(Brief):
Output, with no changes, the span of lines that opens with the line containing "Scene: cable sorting" and closes with the last line.

(Data excerpt):
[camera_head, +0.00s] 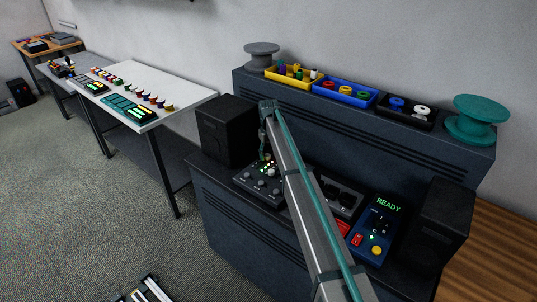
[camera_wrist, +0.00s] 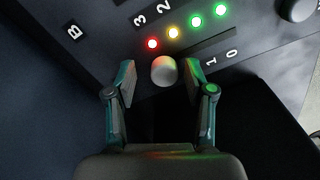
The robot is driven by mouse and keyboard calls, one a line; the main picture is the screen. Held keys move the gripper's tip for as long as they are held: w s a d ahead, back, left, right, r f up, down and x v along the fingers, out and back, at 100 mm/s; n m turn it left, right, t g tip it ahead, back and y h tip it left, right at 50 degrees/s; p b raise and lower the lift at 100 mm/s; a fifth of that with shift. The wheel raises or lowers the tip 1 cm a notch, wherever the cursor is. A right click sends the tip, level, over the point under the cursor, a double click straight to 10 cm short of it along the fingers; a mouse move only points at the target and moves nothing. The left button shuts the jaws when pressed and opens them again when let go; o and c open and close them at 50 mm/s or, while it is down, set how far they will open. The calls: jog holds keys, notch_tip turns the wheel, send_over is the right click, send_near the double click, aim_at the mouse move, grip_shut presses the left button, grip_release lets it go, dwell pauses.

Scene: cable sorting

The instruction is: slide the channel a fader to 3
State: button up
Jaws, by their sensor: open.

(Written reply):
Scene: cable sorting

The instruction is: slide the channel a fader to 3
State: button up
Jaws, by their sensor: open.

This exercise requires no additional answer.